Barabbas allows us to touch that place in us that is all too ready to let another take the fall.
And then, there are the smaller parts that reveal some of our most broken places—the Bystanders, the Passersby, the Crowd—all caught up in the mob mentality.
And the Guards and the Soldiers pull back the curtain on all the ways we have been desensitized to violence and all the ways we are capable of dehumanizing the other—these show us that part inside of us that is bloodthirsty; these Guards and Soldiers show us what it looks like when we abdicate our own moral decision-making for the sake of following orders.
But we must also note that some of what we see this week will shake us to the core for the sheer courage that lives within us.
The Woman who anoints Jesus’ feet shows us the best of our heart and what it looks like when we live with no armor and love wholeheartedly.
Simon of Cyrene helps us claim those times when we are thrust into the middle of something that we didn’t ask to be in the middle of, and yet, we stand firm and hold fast anyway.
The Centurion awakes that giant inside of us who can see the injustice and proclaim the truth at great risk, even if it goes against the grain of all of our training.
The place deep inside of us which is willing to risk our position to do the right thing is made manifest in Joseph of Arimathea.
And the Women, oh the Women who follow Jesus, they show us our own faithfulness; they show us our great capacity to be faithful to the end, no matter the risk, no matter the cost, because love will let us live no other way.

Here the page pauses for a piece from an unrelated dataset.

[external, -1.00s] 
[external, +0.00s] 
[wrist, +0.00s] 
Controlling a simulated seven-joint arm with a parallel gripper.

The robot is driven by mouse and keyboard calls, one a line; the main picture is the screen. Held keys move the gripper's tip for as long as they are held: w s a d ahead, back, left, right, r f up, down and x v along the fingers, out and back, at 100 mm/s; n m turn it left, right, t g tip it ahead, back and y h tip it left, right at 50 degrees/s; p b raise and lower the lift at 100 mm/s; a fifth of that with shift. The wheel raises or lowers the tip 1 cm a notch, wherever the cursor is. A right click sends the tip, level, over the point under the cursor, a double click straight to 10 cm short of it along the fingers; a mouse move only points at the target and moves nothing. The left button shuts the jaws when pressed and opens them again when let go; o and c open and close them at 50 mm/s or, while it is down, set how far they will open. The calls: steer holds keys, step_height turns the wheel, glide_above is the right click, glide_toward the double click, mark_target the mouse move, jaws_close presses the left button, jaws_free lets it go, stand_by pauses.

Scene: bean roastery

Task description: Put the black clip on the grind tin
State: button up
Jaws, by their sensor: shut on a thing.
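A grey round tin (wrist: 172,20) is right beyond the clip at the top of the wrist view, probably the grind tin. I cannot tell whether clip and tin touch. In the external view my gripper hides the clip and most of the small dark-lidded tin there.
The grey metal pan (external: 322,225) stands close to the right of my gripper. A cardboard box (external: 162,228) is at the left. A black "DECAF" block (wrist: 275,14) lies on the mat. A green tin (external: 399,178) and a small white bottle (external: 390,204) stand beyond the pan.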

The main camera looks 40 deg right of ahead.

The Christ who lives in us rises up as we witness Jesus receiving, yielding, feeling exposed and abandoned, surrendering, trusting, standing in absolute solidarity with our suffering, broken humanity. As we watch him make his way to the cross, as we watch him stretch out his arms trusting the larger Love that would hold him in death, we touch our own capacity to be utterly transformed.
There is a temptation this week, and that’s to stay on the sidelines and watch this sad, tragic movie play out before us. But this week is a full-contact proposition.
There is one character in this story that we never pay attention to, but who caught my eye this year—that certain young man following Jesus, who is wearing nothing but a linen cloth. And when the disciples all desert and flee when Jesus is arrested in the garden, this young man turned to flee, too, and those arresting Jesus caught hold of the young man’s linen cloth, but he left that linen cloth and ran off naked.
There is a part of us that wants to flee this week and move as quick as we can to Easter because this week will strip us naked, down to our bare, raw humanity. But please, please, don’t run away. This week isn’t about naked emotional sentimentality; this week is about discovering the depth of God’s love that heals our hearts and gives us the courage to live wide-open from that place, knowing that our hearts will be broken, and knowing that they will also be made new. This week is about standing naked before God with all that we are—good, bad, redeemed, broken, and all points in-between—it is standing before God in the nakedness of all of that, knowing, trusting, that God will clothe us once again with love and grace and forgiveness and compassion, just as God has been doing since God first encountered our nakedness in that first garden.
Walk through this Holy Week with intentionality and watch as God weaves you a new set of clothes. Walk through this week faithfully, and come next Sunday, every fiber of your being will be radiant. We may fall apart this week, but God will knit us back together, and then, when we put on our Easter best next Sunday, it won’t just be about our outfits, but it will be about the resurrected hearts and minds and bodies and souls that wear them. Amen.